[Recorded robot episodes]
··········
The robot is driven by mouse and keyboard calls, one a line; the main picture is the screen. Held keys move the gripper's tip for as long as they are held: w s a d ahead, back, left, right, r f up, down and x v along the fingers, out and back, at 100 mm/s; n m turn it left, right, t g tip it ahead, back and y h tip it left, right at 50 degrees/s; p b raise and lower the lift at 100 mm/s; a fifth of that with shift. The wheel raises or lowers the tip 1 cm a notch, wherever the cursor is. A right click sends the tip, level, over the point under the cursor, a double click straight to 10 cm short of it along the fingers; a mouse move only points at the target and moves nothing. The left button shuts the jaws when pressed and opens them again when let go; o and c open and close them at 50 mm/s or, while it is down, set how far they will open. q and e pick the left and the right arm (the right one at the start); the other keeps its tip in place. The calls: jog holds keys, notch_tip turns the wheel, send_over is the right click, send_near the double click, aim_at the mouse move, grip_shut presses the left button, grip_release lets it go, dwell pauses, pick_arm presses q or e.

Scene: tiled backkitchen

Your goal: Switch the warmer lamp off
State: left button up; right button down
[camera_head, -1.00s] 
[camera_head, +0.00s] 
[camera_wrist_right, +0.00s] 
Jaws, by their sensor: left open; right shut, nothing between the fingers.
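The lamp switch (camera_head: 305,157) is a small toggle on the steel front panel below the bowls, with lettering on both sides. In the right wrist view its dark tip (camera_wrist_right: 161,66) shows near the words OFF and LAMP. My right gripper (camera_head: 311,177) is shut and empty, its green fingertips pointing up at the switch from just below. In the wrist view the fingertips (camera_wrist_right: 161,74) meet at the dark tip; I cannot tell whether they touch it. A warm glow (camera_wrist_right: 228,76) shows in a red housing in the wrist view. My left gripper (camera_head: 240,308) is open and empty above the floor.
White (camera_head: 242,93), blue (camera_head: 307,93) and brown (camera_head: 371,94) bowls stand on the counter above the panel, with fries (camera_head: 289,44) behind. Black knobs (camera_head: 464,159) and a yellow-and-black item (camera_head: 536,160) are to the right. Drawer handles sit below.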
··········
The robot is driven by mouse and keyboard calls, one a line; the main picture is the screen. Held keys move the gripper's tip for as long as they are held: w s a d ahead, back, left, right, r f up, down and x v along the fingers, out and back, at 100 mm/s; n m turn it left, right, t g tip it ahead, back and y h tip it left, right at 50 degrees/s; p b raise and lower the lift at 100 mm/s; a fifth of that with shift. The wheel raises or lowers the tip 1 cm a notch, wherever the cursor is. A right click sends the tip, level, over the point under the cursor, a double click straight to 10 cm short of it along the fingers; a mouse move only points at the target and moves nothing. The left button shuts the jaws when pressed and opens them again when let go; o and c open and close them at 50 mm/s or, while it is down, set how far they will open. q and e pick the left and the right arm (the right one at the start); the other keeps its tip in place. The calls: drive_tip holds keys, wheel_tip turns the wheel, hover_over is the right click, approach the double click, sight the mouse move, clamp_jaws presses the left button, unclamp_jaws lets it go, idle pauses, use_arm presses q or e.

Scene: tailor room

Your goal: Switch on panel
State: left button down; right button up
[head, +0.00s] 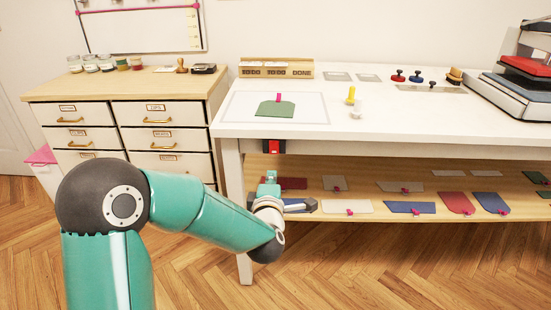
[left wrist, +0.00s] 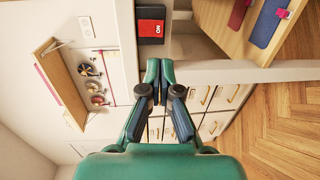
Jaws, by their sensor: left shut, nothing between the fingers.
··········
◆ **EXERCISE**:
Up in the listing, locate the line with "use_arm presses q or e."; print it and every line after it down to the line with "Jaws, by their sensor: left shut, nothing", which is included too. Skip the pictures.

◆ **RESPONSE TO THIS TASK**:
The robot is driven by mouse and keyboard calls, one a line; the main picture is the screen. Held keys move the gripper's tip for as long as they are held: w s a d ahead, back, left, right, r f up, down and x v along the fingers, out and back, at 100 mm/s; n m turn it left, right, t g tip it ahead, back and y h tip it left, right at 50 degrees/s; p b raise and lower the lift at 100 mm/s; a fifth of that with shift. The wheel raises or lowers the tip 1 cm a notch, wherever the cursor is. A right click sends the tip, level, over the point under the cursor, a double click straight to 10 cm short of it along the fingers; a mouse move only points at the target and moves nothing. The left button shuts the jaws when pressed and opens them again when let go; o and c open and close them at 50 mm/s or, while it is down, set how far they will open. q and e pick the left and the right arm (the right one at the start); the other keeps its tip in place. The calls: drive_tip holds keys, wheel_tip turns the wheel, hover_over is the right click, approach the double click, sight the mouse move, clamp_jaws presses the left button, unclamp_jaws lets it go, idle pauses, use_arm presses q or e.

Scene: tailor room

Your goal: Switch on panel
State: left button down; right button up
[head, +0.00s] 
[left wrist, +0.00s] 
Jaws, by their sensor: left shut, nothing between the fingers.

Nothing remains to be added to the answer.